● AIM:
Reproduce precisely the lines of the material below from the line containing "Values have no" up to and including its last line. Pictures must not be copied.

● RECORDS FOR PROCESSING:
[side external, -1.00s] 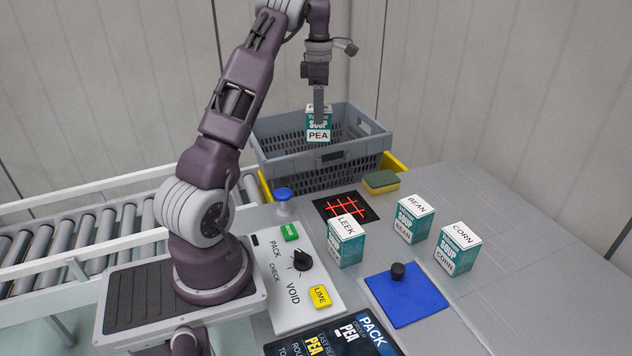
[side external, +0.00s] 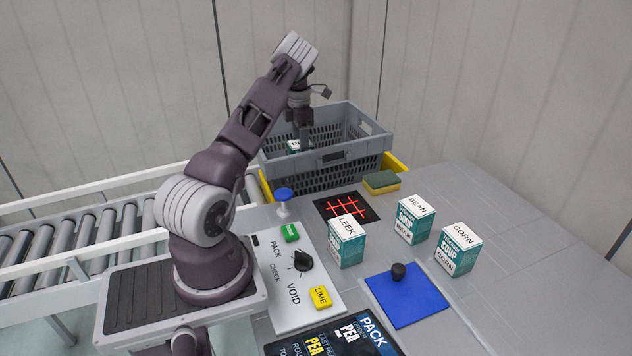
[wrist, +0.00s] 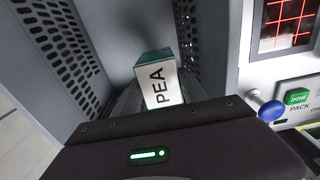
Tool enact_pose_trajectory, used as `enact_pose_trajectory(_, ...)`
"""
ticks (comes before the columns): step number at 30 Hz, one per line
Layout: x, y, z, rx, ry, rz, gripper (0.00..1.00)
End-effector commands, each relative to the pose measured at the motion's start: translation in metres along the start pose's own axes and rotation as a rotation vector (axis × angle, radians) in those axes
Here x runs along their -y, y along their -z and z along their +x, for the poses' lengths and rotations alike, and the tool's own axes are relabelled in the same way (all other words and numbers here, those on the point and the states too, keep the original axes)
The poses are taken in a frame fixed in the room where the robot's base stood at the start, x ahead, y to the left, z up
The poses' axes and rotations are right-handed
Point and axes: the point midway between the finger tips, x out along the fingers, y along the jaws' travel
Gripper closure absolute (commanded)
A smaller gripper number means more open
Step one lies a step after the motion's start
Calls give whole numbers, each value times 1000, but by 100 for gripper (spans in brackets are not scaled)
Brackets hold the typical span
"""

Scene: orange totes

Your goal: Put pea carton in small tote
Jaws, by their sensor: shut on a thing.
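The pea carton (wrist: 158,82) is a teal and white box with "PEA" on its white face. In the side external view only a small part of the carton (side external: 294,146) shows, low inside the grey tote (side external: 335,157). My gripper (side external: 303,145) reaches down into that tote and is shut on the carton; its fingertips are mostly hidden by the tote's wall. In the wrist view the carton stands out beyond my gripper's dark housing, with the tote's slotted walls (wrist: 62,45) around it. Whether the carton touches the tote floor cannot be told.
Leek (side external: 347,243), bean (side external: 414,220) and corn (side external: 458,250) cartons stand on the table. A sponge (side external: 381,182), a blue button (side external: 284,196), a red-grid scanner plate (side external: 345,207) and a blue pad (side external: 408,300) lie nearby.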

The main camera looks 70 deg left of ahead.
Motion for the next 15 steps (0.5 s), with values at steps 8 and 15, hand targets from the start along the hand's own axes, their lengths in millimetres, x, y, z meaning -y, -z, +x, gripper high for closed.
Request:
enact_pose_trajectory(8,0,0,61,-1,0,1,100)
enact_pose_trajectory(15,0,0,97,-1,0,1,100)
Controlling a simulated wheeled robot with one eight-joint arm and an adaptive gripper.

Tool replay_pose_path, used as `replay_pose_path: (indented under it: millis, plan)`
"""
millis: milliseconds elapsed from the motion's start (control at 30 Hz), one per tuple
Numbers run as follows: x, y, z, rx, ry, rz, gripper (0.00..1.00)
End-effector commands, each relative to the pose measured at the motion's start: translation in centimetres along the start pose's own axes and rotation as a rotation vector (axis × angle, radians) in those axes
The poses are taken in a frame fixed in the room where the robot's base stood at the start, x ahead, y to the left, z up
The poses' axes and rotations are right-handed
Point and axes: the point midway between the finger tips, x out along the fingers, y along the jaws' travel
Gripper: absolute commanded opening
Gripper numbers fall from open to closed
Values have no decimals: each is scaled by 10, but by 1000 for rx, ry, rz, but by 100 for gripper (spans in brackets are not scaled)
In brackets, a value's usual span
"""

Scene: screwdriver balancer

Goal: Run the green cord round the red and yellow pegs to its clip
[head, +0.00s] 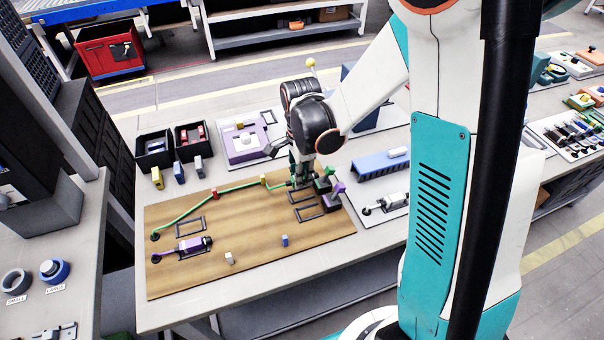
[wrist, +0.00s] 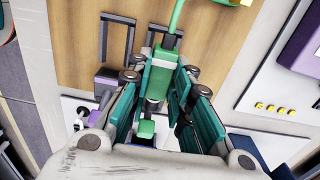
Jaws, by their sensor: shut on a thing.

● FINISHED EXERCISE:
Values have no decimals: each is scaled by 10, but by 1000 for rx, ry, rz, but by 100 for gripper (spans in brackets are not scaled)
In brackets, a value's usual span
"""

Scene: screwdriver balancer

Goal: Run the green cord round the red and yellow pegs to its clip
[head, +0.00s] 
[wrist, +0.00s] 
Jaws, by their sensor: shut on a thing.

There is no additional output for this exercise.